Colleges to host international conference

An international conference focused on the future of revolutionary studies will begin Monday at the University, as part of a collaboration of scholars from Notre Dame, Indiana University South Bend (IUSB), the Université de Provence and the Université de Toulouse.

The conference, titled "New Paradigms for Revolutionary Studies: French-American Colloquium," features several Francophone and Anglophone scholars in literature, history and art, including Lynn Hunt, a Eugen Weber Professor of History at the University of California, Los Angeles (UCLA), who will deliver the keynote address.

Hunt's lecture, titled "Revolution and Subjectivity: Towards a New Paradigm?" will take place Monday at 7 p.m. in the Annenberg Auditorium in the Snite Museum of Art.

The full conference program, with lectures held both in 100 McKenna Hall and at the IUSB Student Activity Center, is posted on the conference's Web site, http://www.nd.edu/~colloque/

The events are free and open to the public.

The conference also includes an exhibit of revolutionary-era drawings featured in the Snite Museum, on display through Oct. 19. An exhibit of rare books from the revolutionary period will be available from the Special Collections of the Hesburgh Library.

"This is a historical event in that it unites Notre Dame and IUSB at the highest level of scholarly discourse," Julia Douthwaite, Notre Dame's assistant provost for international studies and professor of Romance languages and literatures, said in a press release. "It's the culmination of a collaboration I've been involved in with colleagues in France for the past two years and will bring people from around the world to participate in a bilingual conference held on both campuses."

Senior Marcus Gatto is one of the students working on the conference. He is a Romance Languages and Literatures major and said he is "very excited.
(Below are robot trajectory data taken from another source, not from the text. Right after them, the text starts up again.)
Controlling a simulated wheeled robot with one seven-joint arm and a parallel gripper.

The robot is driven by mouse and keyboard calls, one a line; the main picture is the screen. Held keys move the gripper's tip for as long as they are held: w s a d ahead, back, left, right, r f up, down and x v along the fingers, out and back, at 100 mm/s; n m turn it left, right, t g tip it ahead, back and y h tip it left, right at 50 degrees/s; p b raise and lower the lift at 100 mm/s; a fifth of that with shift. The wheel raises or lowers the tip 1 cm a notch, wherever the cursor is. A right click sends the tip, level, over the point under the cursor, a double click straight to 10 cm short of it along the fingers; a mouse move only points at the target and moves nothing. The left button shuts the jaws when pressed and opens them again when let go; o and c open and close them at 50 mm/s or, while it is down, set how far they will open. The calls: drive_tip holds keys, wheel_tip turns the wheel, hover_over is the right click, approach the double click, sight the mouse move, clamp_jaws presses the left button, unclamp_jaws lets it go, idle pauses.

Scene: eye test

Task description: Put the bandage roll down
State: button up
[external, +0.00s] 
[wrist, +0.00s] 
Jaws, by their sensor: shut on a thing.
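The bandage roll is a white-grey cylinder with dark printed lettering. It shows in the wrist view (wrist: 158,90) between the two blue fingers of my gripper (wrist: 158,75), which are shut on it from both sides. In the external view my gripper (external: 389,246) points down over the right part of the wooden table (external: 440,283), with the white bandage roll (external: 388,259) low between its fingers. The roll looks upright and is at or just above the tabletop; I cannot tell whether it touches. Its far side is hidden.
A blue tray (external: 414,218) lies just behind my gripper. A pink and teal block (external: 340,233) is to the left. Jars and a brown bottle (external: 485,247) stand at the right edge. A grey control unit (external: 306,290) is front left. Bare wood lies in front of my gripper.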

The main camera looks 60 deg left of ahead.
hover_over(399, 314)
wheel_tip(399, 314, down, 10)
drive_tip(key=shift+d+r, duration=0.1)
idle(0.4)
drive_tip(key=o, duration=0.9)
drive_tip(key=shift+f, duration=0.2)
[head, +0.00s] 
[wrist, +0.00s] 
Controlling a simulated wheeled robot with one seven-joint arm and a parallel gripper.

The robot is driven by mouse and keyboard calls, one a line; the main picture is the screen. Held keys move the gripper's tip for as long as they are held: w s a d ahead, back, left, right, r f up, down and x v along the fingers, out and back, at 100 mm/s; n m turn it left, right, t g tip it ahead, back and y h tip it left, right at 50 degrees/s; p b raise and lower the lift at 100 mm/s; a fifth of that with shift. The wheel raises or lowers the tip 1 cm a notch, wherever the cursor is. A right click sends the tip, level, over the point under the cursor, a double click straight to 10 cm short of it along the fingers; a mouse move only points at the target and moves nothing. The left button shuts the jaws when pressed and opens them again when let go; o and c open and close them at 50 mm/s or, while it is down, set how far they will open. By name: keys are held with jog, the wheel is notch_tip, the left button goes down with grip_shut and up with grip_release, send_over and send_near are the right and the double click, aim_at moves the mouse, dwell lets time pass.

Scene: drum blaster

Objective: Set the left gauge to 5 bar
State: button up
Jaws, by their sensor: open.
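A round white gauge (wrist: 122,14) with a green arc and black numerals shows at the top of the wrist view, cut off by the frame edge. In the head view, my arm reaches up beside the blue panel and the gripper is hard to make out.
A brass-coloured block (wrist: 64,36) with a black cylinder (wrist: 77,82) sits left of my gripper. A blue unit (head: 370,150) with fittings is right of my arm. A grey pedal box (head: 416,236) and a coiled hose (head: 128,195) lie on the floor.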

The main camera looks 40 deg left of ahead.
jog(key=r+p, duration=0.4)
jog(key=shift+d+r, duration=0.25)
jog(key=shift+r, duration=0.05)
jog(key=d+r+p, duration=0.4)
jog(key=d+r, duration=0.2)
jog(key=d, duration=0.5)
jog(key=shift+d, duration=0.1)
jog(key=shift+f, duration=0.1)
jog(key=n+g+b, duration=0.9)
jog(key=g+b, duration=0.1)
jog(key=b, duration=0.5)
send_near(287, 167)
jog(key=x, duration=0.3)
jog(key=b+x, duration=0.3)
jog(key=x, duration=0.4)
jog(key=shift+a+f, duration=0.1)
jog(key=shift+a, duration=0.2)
It should be a very interesting conference."

The lectures, especially the keynote address, will be "focusing on the new directions that the study of revolution is taking, both in France and the United States," he said.

Douthwaite is currently teaching a French Studies course titled "A Revolution in Fiction," that Gatto said was catered specifically for the conference, and students in the course will be actively involved in the conference.

The conference was organized by Douthwaite and Lesley Walker, the chair of the department of World Language Studies at IUSB and is partially supported by Indiana University's New Frontiers in the Arts & Humanities, funded by the Lily Endowment Inc., and administered by the Indiana University Office of the Vice Provost for Research and Notre Dame's Nanovic Institute for European Studies.

Transportation shuttles will be provided for the events taking place at IUSB on Tuesday.